Lo que me ha (a)traído de nuevo hasta aquí es un tema que lleva un tiempo fraguándose en mí a raíz de las reflexiones en torno a la poesía y el lenguaje; el de la necesidad de construir una lengua propia. Y precisamente esta necesidad y esta falta (1) se hicieron patentes en el transcurso de su escritura. Aquel primer texto —lo puedo ver ahora sumergido bajo la superficie de éste junto a otros tantos— que marcó un punto de inflexión entre-dos escrituras, me interpelaba con una pregunta: ¿en qué lengua escribes?, decía —esto es, ¿a quién sirves?—. Lo que bastó para trastocar el lenguaje haciendo que me replanteara la cuestión de sus raíces y, por ende, las de su autora.
El texto rebasa los límites de la escritura y deviene cuerpo.
No, Spinoza, nadie sabe lo que puede un texto; ni qué muros abrirá, ni qué pueblos creará... Mejor así.

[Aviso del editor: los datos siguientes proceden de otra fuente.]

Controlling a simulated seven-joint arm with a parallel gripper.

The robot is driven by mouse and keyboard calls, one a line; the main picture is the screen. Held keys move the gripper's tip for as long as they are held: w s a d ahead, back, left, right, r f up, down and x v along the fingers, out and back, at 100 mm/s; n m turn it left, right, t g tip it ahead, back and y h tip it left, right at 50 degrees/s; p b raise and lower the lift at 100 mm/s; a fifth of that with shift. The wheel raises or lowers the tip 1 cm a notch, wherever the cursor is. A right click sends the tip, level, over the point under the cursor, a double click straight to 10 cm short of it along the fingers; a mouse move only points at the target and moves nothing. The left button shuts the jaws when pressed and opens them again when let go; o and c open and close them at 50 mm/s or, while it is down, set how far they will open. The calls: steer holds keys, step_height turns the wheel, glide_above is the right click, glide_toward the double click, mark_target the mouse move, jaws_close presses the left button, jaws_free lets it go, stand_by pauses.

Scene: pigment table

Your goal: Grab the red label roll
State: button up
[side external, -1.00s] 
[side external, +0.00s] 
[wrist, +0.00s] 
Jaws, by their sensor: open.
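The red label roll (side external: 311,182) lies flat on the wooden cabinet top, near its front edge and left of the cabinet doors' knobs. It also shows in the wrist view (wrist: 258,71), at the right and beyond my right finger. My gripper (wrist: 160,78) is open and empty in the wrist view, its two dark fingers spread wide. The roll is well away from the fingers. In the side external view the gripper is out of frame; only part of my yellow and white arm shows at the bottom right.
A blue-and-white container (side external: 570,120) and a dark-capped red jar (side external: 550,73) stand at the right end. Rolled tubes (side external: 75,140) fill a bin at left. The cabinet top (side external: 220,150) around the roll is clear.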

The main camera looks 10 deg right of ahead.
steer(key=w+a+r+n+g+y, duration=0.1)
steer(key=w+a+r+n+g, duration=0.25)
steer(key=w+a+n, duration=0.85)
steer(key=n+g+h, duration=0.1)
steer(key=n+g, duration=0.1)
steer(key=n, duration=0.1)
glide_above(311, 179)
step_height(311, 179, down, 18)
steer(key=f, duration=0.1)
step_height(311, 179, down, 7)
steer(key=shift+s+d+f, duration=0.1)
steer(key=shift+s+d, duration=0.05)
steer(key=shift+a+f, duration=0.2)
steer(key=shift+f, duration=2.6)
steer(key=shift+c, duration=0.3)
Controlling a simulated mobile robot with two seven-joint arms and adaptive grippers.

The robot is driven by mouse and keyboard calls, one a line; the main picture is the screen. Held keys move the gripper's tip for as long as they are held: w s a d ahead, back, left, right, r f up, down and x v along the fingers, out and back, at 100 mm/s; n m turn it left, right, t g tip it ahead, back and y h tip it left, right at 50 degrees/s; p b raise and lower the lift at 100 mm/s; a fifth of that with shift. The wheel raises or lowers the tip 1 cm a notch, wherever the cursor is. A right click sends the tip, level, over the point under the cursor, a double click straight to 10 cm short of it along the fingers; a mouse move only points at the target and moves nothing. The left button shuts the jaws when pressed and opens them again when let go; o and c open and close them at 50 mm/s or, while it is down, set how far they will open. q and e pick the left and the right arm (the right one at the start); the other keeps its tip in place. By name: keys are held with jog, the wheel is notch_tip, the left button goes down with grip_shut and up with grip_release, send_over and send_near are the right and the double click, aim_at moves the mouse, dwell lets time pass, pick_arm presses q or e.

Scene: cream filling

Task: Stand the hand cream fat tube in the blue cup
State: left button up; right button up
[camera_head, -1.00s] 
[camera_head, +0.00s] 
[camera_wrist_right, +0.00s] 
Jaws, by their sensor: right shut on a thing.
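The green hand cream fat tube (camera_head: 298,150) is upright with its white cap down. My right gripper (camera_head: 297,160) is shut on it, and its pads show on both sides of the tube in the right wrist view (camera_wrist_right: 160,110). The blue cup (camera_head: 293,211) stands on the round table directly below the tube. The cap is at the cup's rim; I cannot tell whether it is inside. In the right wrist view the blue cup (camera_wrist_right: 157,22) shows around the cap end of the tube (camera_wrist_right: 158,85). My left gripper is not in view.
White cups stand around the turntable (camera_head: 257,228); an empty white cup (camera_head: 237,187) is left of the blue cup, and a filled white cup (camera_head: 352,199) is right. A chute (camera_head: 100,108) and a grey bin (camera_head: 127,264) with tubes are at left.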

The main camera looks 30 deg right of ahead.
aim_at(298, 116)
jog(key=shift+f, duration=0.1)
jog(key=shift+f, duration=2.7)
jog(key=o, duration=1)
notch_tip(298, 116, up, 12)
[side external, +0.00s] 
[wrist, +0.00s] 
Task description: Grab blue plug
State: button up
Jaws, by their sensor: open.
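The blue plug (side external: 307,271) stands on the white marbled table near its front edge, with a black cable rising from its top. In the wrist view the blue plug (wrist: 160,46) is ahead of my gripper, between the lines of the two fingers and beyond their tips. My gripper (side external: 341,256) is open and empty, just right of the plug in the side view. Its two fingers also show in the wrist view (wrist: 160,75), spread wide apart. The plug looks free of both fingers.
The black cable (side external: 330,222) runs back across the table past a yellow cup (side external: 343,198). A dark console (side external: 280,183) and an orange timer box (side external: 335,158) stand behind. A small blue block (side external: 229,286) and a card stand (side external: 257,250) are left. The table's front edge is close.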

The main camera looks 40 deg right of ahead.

La lengua común es la establecida al servicio de un supuesto sentido y corre a ciegas en pos de la verdad; el lenguaje de las identidades y las certezas que toma las palabras en su literalidad y las condena a un uso concreto, siendo susceptible de todo tipo de manipulaciones (2). Pero, ¿dónde queda el sujeto? Sujeto, eso sí, a la normatividad impuesta a través del lenguaje (3).
La verdad no ¡el aire!
Para abrir a
g
u
j
e
r
o
s
por los que introducir
la cabeza y mirar
hacia otro lado. (4)
Pero esta lengua está lejos de uno. Es de todos y de nadie.
Habla de no desde.
Para hablar desde uno sería preciso que la lengua atravesara el propio cuerpo, haciéndose con las fisuras que le son propias, sus huecos, sus sinuosidades y lo traduzca (5) a una nueva lengua, más parecida al balbuceo del poeta y del místico que no alcanza a decir, que duda, que tiembla y se exalta, en este extrañamiento de sí y del mundo que le rodea.
Si viniera,
si viniera un hombre,
si viniera un hombre al mundo, hoy, con
la barba de luz de
los patriarcas: debería
si hablara de este
tiempo,
debería
tan sólo balbucir y balbucir,
continua-, continua-,
mentemente.
(Pallaksch, pallaksch) (6)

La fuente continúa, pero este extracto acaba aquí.